The second finding is that women are overexploited. That is, in those places where they work, they generally work in the informal sector. And those employees who either do not get paid, or get paid a lot less than they should be paid, are women.

We found that if females were working in the same proportion as men do, the level of [gross domestic product] in a country like Egypt would be up 34 percent, up 27 percent in a country like India but also up 9 percent in Japan and up 5 percent in the United States. All economies have savings and productivity gains if women have access to the job market. It's not just a moral, philosophical or equal-opportunity matter. It's also an economic cause. It just makes economic sense. It's a no-brainer.

I'll give you two examples which I found really striking: Japan and [South] Korea. In both those countries the policymakers have decided to put women at the center of their budget and policies going forward. Why is that? Well, first of all, they have aging populations and they need to respond to that problem — they need more people to come to the workforce. They have available talented, well-educated, very often hard-working female workers that they can tap.

[Japanese] Prime Minister Abe has made that one of two or three centerpieces of his policy going forward. He's identified a big budget item to build child care centers in Japan, which is obviously one of the ways to lower the burden on women and facilitate their access to the job market. And he's pretty serious about it, to the point that his finance minister, his governor of the central bank of Japan, are advocating women joining the workforce. Although, sometimes one would sort of intuitively think that it's countercultural. Not at all. It makes business and economic sense, and therefore they are endorsing those policies. The same is pretty much true for Korea.

On slowly getting more women into upper management at the IMF

Although [the proportion of women in IMF management] is much too low, it is double what it was 10 years ago. I think one of the reasons has to do with the population from which management are drawn at this institution. Most of them are economists by training and background. All of them in those positions are generally Ph.D.s. And when you look for the population of female Ph.D.s from which you can draw those management skills, there are not that many of them. So when you start with a relatively small pool, and then when you bring them into the organization, it's probably a little bit harder and it requires much more of an effort. But we do have targets. We do have commitments, and we try to deliver on those and we are certainly going to continue to be focused on those.
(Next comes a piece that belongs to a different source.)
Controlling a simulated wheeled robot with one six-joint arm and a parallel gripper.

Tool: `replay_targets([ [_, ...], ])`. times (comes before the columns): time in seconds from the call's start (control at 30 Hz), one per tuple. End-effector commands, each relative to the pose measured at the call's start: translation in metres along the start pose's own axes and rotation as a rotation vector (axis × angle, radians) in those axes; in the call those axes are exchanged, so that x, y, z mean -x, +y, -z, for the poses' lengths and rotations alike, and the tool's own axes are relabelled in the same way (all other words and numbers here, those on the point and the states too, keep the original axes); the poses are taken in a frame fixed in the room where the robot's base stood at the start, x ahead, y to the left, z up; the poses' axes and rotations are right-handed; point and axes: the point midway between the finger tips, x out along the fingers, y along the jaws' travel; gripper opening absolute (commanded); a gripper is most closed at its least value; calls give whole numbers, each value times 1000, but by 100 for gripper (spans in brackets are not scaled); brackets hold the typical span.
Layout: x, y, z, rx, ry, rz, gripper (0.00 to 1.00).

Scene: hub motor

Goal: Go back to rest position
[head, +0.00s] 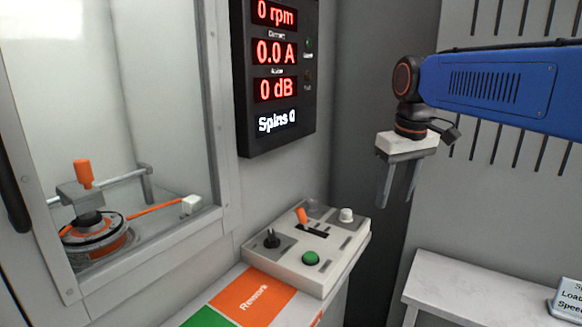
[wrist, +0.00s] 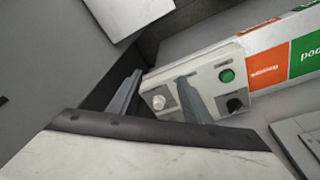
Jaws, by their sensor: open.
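My gripper (head: 400,184) hangs from the blue arm at the right of the head view. Its two fingers point down and stand apart, with nothing between them. It is in the air to the right of the control box and clear of it. In the wrist view the two fingers (wrist: 160,98) are spread, with the control box (wrist: 215,85) beyond them. The control box (head: 335,262) has an orange lever (head: 301,215), a green button (head: 311,258), a black knob (head: 271,240) and a white knob (head: 346,215).
A windowed enclosure at the left holds the hub motor (head: 95,240) under an orange-handled clamp (head: 83,174). A display (head: 278,75) reads 0 rpm, 0.0 A, 0 dB. An orange Rework area (head: 253,293) and a green area lie before the box. A pale table (head: 480,285) stands lower right.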

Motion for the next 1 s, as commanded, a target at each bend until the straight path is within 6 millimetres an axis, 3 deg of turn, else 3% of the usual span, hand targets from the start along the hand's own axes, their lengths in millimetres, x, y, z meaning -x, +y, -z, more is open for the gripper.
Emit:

There are now more and more young, talented female economists. So if any head of department tells me I can't hire a woman because I can't find any talented women, I would say rubbish. You have to go and look for those talented, skilled female economists. And I have to say we are making progress on that front. In the 2013 Economists Program, we hired 51 percent women, 49 percent men. We've hired a good number of Chinese economists — very competent, highly qualified, all Ph.D.s from the best universities of the world. And guess what? They're all women.

Where I perceive my role as making a difference is when I can encourage other women. If I'm the single voice constantly in a room full of men, it's only going to carry the organization so far. Where I think it really makes a difference is when I can endorse the middle management, or upper-middle management and make them — generally in the minority — make them comfortable, confident, prepared to share their views, to compare their notes and to speak up when they feel like speaking up. That's where I can make a real difference being at the top of the organization.
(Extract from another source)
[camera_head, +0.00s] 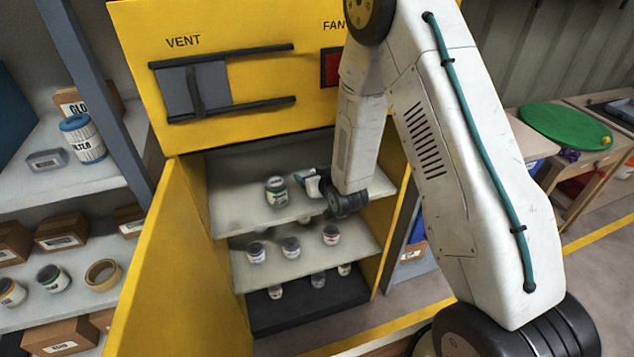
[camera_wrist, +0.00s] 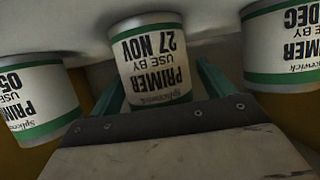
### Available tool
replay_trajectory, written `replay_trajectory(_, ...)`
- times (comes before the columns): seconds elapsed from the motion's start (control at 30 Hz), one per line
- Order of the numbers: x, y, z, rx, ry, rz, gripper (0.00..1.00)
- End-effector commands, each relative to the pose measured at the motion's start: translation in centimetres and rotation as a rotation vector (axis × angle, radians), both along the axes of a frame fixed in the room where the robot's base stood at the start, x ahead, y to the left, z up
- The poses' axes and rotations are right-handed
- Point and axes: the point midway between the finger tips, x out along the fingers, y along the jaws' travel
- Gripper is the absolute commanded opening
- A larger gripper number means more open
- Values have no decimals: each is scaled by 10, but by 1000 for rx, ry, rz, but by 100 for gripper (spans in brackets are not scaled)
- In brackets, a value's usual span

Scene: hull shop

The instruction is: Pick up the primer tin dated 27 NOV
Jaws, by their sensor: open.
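The primer tin dated 27 NOV (camera_wrist: 150,65), white with green bands, is centred in the wrist view, where its label appears upside down. The teal fingers of my open gripper (camera_wrist: 162,88) lie to either side of it, with a small gap on the right. The gripper plate hides part of the tin. In the head view my gripper (camera_head: 308,183) is at the cabinet's upper shelf (camera_head: 235,170), just right of a green-banded tin (camera_head: 277,191). That tin's date is unreadable there, and my arm hides part of the shelf.
In the wrist view, a tin marked 05 (camera_wrist: 38,100) stands close on the left and a DEC tin (camera_wrist: 284,45) on the right. More tins stand on the middle shelf (camera_head: 270,268) below. The yellow cabinet door (camera_head: 180,270) stands open at the left.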

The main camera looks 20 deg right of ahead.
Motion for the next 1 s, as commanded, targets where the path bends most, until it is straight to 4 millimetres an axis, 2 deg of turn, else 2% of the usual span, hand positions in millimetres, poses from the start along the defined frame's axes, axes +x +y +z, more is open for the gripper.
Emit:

On being the only woman in the room

The IMF has an executive board [which interviewed Lagarde for her current job] which includes 24 members representing 188 countries. And of the 24 people in the room [for her interview] there were 24 men because the only female executive director was away ... . And unfortunately, that single female executive director is soon to be replaced by a male executive director, so I will soon have a board of 24 executive male directors.

I can't do anything about it except talk about it — and complain about it when I talk about it — because those people are actually appointed by the various countries around the world that comprise the membership of the IMF. And it's very unfortunate because, not that these men are incompetent — they're very competent — but diversity is a richness and we're not having the benefit of that.

On facing gender discrimination early in her career

When I started my life as a "baby lawyer," I was interviewing with all the best firms at the time, and one of them was probably the most reputable in France, and [the firm] told me, "We'll take you any time. You can join us tomorrow and be an associate, be given great tasks and great files and great clients to work on, but don't ever expect to make partnership." And I said, "Why would that be?" They said, "Because you're a woman." And I said, "Really? Well you won't have me as an associate." And I just left because I wasn't going to waste my time with those people. And I went to another firm which was great and which was based on respect and on equal opportunity for those who delivered.

On why the financial downturn might have turned out differently if the failed Lehman Brothers had been "Lehman Sisters"

I do believe women have different ways of taking risks, of addressing issues ... of ruminating a bit more before they jump to conclusions. And I think that as a result, particularly on the trading floor, in the financial markets in general, the approach would be different. I'm not suggesting that all key functions and roles should be held by women. But I think that there would have to be a much bigger diversity and a better sharing of those functions and roles. If you look at the studies ... it's apparently very clear now that those companies that have several female directors on their boards and females in their top management actually do better, are more profitable, and actually give a better return to their shareholders.